* **Requirements**
Give back the entire listing verbatim.

* **Data block**
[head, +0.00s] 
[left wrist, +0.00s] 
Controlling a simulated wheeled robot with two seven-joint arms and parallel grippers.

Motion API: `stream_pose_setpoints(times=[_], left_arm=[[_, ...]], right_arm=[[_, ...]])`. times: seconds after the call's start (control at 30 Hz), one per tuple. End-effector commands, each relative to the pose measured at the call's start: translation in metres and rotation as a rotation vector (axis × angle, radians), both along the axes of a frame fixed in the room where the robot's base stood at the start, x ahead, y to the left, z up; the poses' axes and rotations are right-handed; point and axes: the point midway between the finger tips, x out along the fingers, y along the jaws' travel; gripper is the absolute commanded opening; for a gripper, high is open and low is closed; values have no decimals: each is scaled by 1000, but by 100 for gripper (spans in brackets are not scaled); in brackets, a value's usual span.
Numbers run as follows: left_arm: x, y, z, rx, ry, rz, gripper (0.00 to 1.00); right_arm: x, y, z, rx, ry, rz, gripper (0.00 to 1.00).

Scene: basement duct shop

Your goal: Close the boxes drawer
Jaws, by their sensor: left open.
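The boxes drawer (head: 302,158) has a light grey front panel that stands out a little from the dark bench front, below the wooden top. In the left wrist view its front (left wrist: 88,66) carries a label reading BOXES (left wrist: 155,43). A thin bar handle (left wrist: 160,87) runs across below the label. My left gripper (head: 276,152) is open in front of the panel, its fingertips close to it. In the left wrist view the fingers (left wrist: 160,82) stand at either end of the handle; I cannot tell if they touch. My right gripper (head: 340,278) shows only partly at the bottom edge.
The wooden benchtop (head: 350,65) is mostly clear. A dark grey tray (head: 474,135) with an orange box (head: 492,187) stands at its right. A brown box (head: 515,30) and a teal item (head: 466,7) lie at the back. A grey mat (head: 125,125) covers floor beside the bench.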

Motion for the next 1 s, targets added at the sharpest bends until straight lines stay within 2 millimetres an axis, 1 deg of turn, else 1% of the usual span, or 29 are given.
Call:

* **Problem solution**
[head, +0.00s] 
[left wrist, +0.00s] 
Controlling a simulated wheeled robot with two seven-joint arms and parallel grippers.

Motion API: `stream_pose_setpoints(times=[_], left_arm=[[_, ...]], right_arm=[[_, ...]])`. times: seconds after the call's start (control at 30 Hz), one per tuple. End-effector commands, each relative to the pose measured at the call's start: translation in metres and rotation as a rotation vector (axis × angle, radians), both along the axes of a frame fixed in the room where the robot's base stood at the start, x ahead, y to the left, z up; the poses' axes and rotations are right-handed; point and axes: the point midway between the finger tips, x out along the fingers, y along the jaws' travel; gripper is the absolute commanded opening; for a gripper, high is open and low is closed; values have no decimals: each is scaled by 1000, but by 100 for gripper (spans in brackets are not scaled); in brackets, a value's usual span.
Numbers run as follows: left_arm: x, y, z, rx, ry, rz, gripper (0.00 to 1.00); right_arm: x, y, z, rx, ry, rz, gripper (0.00 to 1.00).

Scene: basement duct shop

Your goal: Close the boxes drawer
Jaws, by their sensor: left open.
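The boxes drawer (head: 302,158) has a light grey front panel that stands out a little from the dark bench front, below the wooden top. In the left wrist view its front (left wrist: 88,66) carries a label reading BOXES (left wrist: 155,43). A thin bar handle (left wrist: 160,87) runs across below the label. My left gripper (head: 276,152) is open in front of the panel, its fingertips close to it. In the left wrist view the fingers (left wrist: 160,82) stand at either end of the handle; I cannot tell if they touch. My right gripper (head: 340,278) shows only partly at the bottom edge.
The wooden benchtop (head: 350,65) is mostly clear. A dark grey tray (head: 474,135) with an orange box (head: 492,187) stands at its right. A brown box (head: 515,30) and a teal item (head: 466,7) lie at the back. A grey mat (head: 125,125) covers floor beside the bench.

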Motion for the next 1 s, targets added at the sharpest bends until straight lines stay within 2 millimetres an axis, 1 deg of turn, else 1% of the usual span, or 29 are given.
Call:

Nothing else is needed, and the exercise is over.